First rise: Put the dough in an oiled bowl and turn to coat the entire ball of dough with oil. Cover with a tightly woven towel and let rise until doubled, about 1 hour.
Shape and Fill: Turn the dough out onto a lightly oiled work surface. For 1 large loaf, roll the dough into a 9 by 13-inch oval. For 2 loaves, divided the dough in half and roll each half into a 7 by 9-inch oval. Brush the melted butter over the top of the oval(s). Combine the cinnamon and granulated sugar and sprinkle over one lengthwise half of the oval(s). Fold the dough in half lengthwise and carefully lift the bread(s) onto a parchment-lined or well-greased baking sheet. Press lightly on the folded side to help the loaf keep its shape during rising and baking.
Second rise: Cover with a tightly woven towel and let rise for 45 minutes.
Preheat oven: About 10 minutes before baking, preheat oven to 375 degrees F.
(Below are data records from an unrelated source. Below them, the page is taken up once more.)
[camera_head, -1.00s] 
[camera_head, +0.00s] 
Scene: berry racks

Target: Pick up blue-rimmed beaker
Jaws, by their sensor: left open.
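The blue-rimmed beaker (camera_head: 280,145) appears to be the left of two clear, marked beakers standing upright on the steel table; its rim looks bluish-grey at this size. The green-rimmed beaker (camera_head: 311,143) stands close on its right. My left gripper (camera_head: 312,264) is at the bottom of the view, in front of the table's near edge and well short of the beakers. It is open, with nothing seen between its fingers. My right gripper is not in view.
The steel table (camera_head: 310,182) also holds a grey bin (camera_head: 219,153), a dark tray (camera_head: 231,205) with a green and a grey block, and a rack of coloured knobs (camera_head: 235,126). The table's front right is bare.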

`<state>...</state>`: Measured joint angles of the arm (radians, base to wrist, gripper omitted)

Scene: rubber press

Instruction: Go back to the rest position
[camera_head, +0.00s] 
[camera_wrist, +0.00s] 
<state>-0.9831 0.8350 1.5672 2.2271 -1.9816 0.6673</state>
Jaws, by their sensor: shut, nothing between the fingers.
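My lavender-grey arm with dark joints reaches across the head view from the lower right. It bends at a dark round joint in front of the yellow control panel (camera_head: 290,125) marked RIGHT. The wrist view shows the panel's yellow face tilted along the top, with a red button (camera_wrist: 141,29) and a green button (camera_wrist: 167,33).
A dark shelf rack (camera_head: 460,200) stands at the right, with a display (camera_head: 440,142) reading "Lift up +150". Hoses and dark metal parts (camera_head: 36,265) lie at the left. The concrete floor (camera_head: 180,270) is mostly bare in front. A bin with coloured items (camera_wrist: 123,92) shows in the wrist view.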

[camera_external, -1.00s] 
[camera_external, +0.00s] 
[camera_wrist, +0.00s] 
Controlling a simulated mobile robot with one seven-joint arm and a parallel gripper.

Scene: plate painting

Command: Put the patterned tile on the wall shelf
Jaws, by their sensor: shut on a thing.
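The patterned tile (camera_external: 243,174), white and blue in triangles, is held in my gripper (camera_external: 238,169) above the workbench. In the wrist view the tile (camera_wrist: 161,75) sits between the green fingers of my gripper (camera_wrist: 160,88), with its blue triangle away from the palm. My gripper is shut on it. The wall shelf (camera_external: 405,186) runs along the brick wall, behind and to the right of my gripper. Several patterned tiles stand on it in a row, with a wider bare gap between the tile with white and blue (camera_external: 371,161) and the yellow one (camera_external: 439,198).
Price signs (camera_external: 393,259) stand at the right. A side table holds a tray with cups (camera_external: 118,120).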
Bake and cool: Bake for 25 minutes until the internal temperature of the bread reaches 190 degrees F. Immediately remove from the baking sheet and place on a rack to cool.
To serve: Sprinkle heavily with confectioners’ sugar just before serving.
Variation: Between 2 pieces of waxed paper or plastic wrap, roll 3 ounces almond paste or marzipan into the lengthwise shape of half the oval. Omit the butter and cinnamon-sugar filling. Place the marzipan on half of the oval and fold the dough in half. Let rise and bake as directed.
Notes: One cup coarsely chopped mixed dried fruits may be substituted for the candied fruit. Cover the dried fruit with boiling water and let sit at room temperature for 8 to 12 hours. Drain and use as you would candied fruit. You can also make your own candied fruit and peel. This bread freezes nicely for up to 6 months. If freezing it, do not sprinkle with confectioners’ sugar. To serve, first thaw the bread, then bake on a baking sheet in a preheated 375 degree F oven for 7 to 10 minutes. Just before serving, sprinkle with confectioners’ sugar.